Valley residents urge campaign for suicide prevention program
Some Carson Valley residents are trying to rally support for a statewide suicide prevention effort through a letter-writing campaign.
John Amundson, Cheryl Bricker and Cindy Marchant recently testified in support of Senate Concurrent Resolution 3, which would create an interim committee to study suicide and draft a state plan for preventing it.
But Amundson is worried the resolution will die, because it will be competing with other special interests for attention.
“What I’m hoping to do is get everybody in our sphere of influence to write and say this is important, that it’s not acceptable for Nevada to be No. 1 in the suicide rate,” he said. “If we’re going to compete with whatever else is out there, we need every bit of ammunition. We need people to write in.”
Marchant, whose son Eric committed suicide in 1998 at the age of 13, says a statewide effort to prevent suicide is crucial.
“We’re the No. 1 state in the nation (in suicides), and we do the least,” she said. “We need this legislation.”
The resolution says Nevada’s suicide rate is more than twice the national average.
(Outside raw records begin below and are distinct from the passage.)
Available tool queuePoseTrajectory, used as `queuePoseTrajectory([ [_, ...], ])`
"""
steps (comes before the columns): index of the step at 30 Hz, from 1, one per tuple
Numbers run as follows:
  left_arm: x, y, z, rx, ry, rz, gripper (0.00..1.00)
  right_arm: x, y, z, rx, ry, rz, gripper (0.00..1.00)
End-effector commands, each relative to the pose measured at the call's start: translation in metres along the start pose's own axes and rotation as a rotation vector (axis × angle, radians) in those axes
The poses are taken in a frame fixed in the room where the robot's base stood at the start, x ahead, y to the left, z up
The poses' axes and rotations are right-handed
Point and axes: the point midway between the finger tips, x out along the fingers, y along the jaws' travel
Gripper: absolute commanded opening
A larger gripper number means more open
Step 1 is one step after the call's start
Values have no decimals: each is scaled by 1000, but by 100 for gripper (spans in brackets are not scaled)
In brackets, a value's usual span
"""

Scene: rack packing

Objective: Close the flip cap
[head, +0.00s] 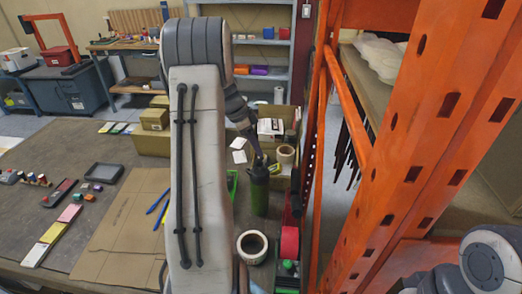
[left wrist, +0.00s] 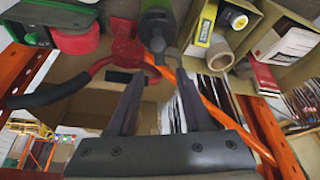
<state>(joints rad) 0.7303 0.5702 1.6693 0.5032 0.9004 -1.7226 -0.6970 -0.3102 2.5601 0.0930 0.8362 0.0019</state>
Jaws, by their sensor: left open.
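A dark green bottle (head: 259,190) stands upright on the table, right of my left arm in the head view. Its dark top is partly covered by my left gripper (head: 256,152), which points down at it from above. In the left wrist view the bottle (left wrist: 157,28) shows at top centre, beyond the fingertips. My right gripper is out of view.
An orange rack (head: 400,150) stands close on the right. Flat cardboard (head: 118,232) covers the table to the left.

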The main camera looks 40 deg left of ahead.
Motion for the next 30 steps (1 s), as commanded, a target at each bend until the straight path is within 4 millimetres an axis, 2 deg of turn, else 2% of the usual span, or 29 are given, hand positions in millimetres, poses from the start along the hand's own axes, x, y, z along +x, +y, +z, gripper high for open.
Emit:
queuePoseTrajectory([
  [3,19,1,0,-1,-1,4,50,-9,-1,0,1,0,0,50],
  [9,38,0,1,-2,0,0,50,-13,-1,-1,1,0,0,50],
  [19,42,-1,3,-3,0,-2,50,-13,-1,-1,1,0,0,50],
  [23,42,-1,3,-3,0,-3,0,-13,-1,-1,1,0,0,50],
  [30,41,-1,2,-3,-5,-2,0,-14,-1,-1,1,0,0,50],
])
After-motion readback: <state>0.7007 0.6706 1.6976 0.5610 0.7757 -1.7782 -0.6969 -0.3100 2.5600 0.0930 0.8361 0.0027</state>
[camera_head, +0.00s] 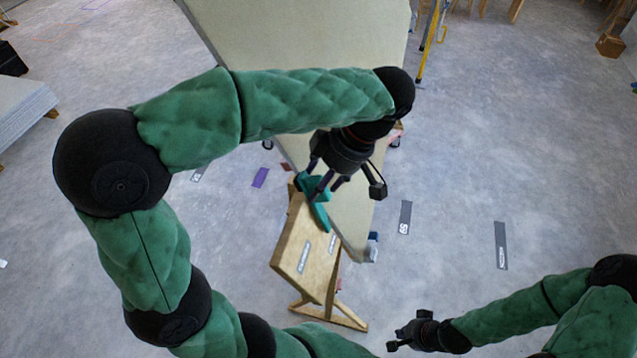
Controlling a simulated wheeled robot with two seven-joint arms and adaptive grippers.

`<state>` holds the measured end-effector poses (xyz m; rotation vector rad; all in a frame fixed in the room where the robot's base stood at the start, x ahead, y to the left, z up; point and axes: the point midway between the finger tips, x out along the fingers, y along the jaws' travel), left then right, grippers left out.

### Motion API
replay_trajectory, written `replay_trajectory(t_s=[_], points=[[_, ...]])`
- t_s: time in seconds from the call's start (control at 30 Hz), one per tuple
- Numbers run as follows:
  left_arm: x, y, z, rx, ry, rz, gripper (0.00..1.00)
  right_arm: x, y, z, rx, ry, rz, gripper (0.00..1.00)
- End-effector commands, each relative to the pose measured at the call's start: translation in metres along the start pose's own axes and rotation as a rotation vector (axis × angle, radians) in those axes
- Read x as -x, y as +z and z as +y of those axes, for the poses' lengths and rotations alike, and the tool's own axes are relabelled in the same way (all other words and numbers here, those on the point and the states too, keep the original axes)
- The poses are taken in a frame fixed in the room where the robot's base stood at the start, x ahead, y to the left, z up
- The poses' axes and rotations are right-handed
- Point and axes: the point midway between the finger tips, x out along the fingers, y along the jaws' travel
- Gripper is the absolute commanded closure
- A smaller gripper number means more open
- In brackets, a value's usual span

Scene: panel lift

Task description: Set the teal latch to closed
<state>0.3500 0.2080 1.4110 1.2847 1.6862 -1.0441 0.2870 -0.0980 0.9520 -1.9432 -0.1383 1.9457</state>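The teal latch (320,216) is at the lower end of a large pale panel (350,212), beside the top of a wooden stand. It has a long narrow part pointing down and a wider part above, partly covered by my left gripper. My left gripper (318,186) reaches down over the latch's upper part, with dark fingers on and around it. Whether they touch or clasp it cannot be told. My right gripper (394,342) is low in the view, away from the latch and over bare floor. Its fingers are too small to read.
The wooden stand (291,245) with splayed feet is below the latch. The panel runs up to the top edge, partly behind my left arm. A yellow ladder-like object (432,38) stands at upper right. Stacked sheets (22,112) lie at far left. The floor at right is mostly clear.

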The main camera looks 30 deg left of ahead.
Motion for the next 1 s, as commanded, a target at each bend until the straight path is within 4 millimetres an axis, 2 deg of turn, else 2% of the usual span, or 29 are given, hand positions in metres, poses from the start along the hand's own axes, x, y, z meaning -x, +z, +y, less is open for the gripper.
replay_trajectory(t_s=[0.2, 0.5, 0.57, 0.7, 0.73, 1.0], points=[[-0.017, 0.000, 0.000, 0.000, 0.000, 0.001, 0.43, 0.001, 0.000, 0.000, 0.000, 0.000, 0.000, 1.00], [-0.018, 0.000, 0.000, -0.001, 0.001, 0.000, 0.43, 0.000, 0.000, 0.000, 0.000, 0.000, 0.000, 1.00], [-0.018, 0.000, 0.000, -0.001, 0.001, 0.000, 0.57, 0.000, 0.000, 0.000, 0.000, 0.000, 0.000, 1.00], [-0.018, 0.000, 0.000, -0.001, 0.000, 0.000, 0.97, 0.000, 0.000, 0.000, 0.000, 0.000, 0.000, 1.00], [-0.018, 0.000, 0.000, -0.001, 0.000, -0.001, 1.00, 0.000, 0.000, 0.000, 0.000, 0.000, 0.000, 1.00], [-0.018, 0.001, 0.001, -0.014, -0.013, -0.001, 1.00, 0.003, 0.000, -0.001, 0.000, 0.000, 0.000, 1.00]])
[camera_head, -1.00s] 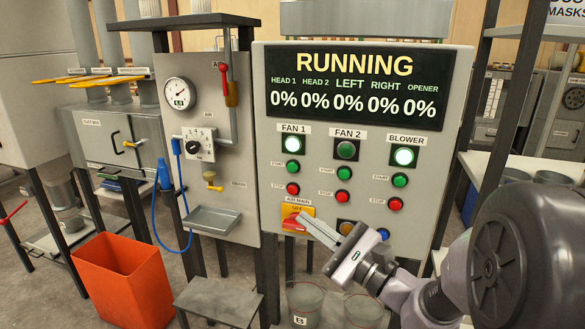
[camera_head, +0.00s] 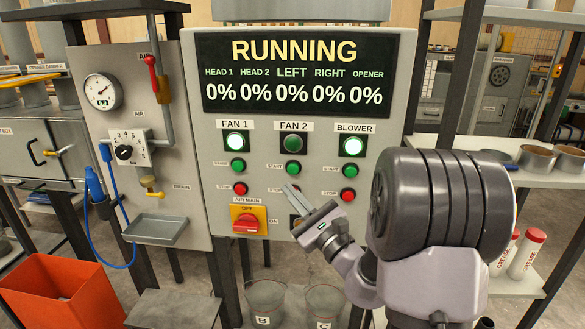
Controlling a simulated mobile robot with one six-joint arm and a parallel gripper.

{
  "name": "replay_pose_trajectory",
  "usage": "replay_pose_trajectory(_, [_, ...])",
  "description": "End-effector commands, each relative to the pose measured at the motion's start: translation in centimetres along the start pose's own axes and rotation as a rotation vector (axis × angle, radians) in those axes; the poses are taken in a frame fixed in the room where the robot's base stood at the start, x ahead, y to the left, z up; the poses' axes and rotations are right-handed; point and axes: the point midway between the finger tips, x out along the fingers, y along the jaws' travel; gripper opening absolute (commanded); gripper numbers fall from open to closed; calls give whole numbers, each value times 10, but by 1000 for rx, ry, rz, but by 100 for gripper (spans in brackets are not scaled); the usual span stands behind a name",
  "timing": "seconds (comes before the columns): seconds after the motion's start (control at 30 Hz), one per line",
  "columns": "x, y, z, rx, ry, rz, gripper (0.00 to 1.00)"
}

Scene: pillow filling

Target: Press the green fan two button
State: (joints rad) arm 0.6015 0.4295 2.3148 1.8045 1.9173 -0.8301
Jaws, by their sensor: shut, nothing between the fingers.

If passed, it would provide for study of a statewide plan to prevent suicide, including community-based programs that could decrease the suicide rate.
Marchant acknowledged studying suicide won’t stop it, but it could be a first step.
“Suicide prevention is such a multifaceted problem, it even overwhelms me at times,” she said. “What I hear is Douglas County is probably one of the more progressive counties in the state, and we have a long way to go.”
Douglas County is the home of the Yellow Ribbon Project, which raises awareness about suicide and promotes prevention in middle and high schools.
Amundson says suicide prevention needs to involve all age groups and demographics.
“It takes a broad spectrum of attack,” he said. “What about baby boomers and seniors who are not aware of this?
“It’s really overdue, and we need to do it.”